- DIRECTION:
Everything in the listing should be restated word for word.
======== DATA
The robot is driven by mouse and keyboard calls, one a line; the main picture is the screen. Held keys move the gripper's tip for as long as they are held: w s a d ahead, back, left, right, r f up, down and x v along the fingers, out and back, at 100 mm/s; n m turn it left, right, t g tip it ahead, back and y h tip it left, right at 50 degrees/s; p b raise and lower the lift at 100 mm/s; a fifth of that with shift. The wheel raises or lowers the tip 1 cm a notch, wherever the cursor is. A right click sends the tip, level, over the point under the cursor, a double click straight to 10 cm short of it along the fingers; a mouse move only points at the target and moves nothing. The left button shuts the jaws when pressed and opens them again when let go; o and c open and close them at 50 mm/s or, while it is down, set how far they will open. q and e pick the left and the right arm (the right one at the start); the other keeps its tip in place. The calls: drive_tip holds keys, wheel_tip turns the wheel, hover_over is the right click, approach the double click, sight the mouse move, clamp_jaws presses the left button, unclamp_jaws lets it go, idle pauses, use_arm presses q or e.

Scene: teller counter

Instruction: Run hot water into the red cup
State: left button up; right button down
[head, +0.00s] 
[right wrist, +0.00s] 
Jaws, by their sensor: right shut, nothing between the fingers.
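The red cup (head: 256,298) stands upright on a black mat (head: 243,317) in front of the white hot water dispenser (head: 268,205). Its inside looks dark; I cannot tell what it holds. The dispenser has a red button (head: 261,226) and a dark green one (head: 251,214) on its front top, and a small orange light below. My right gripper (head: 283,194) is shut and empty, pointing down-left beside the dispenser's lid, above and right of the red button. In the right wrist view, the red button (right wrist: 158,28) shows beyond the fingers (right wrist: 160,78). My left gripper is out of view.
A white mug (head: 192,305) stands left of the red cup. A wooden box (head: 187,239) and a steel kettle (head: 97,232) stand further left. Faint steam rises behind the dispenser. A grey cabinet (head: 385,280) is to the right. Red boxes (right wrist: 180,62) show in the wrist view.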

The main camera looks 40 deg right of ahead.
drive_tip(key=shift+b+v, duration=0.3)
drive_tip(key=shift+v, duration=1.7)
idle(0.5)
================
- ANSWER BELOW:
The robot is driven by mouse and keyboard calls, one a line; the main picture is the screen. Held keys move the gripper's tip for as long as they are held: w s a d ahead, back, left, right, r f up, down and x v along the fingers, out and back, at 100 mm/s; n m turn it left, right, t g tip it ahead, back and y h tip it left, right at 50 degrees/s; p b raise and lower the lift at 100 mm/s; a fifth of that with shift. The wheel raises or lowers the tip 1 cm a notch, wherever the cursor is. A right click sends the tip, level, over the point under the cursor, a double click straight to 10 cm short of it along the fingers; a mouse move only points at the target and moves nothing. The left button shuts the jaws when pressed and opens them again when let go; o and c open and close them at 50 mm/s or, while it is down, set how far they will open. q and e pick the left and the right arm (the right one at the start); the other keeps its tip in place. The calls: drive_tip holds keys, wheel_tip turns the wheel, hover_over is the right click, approach the double click, sight the mouse move, clamp_jaws presses the left button, unclamp_jaws lets it go, idle pauses, use_arm presses q or e.

Scene: teller counter

Instruction: Run hot water into the red cup
State: left button up; right button down
[head, +0.00s] 
[right wrist, +0.00s] 
Jaws, by their sensor: right shut, nothing between the fingers.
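The red cup (head: 256,298) stands upright on a black mat (head: 243,317) in front of the white hot water dispenser (head: 268,205). Its inside looks dark; I cannot tell what it holds. The dispenser has a red button (head: 261,226) and a dark green one (head: 251,214) on its front top, and a small orange light below. My right gripper (head: 283,194) is shut and empty, pointing down-left beside the dispenser's lid, above and right of the red button. In the right wrist view, the red button (right wrist: 158,28) shows beyond the fingers (right wrist: 160,78). My left gripper is out of view.
A white mug (head: 192,305) stands left of the red cup. A wooden box (head: 187,239) and a steel kettle (head: 97,232) stand further left. Faint steam rises behind the dispenser. A grey cabinet (head: 385,280) is to the right. Red boxes (right wrist: 180,62) show in the wrist view.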

The main camera looks 40 deg right of ahead.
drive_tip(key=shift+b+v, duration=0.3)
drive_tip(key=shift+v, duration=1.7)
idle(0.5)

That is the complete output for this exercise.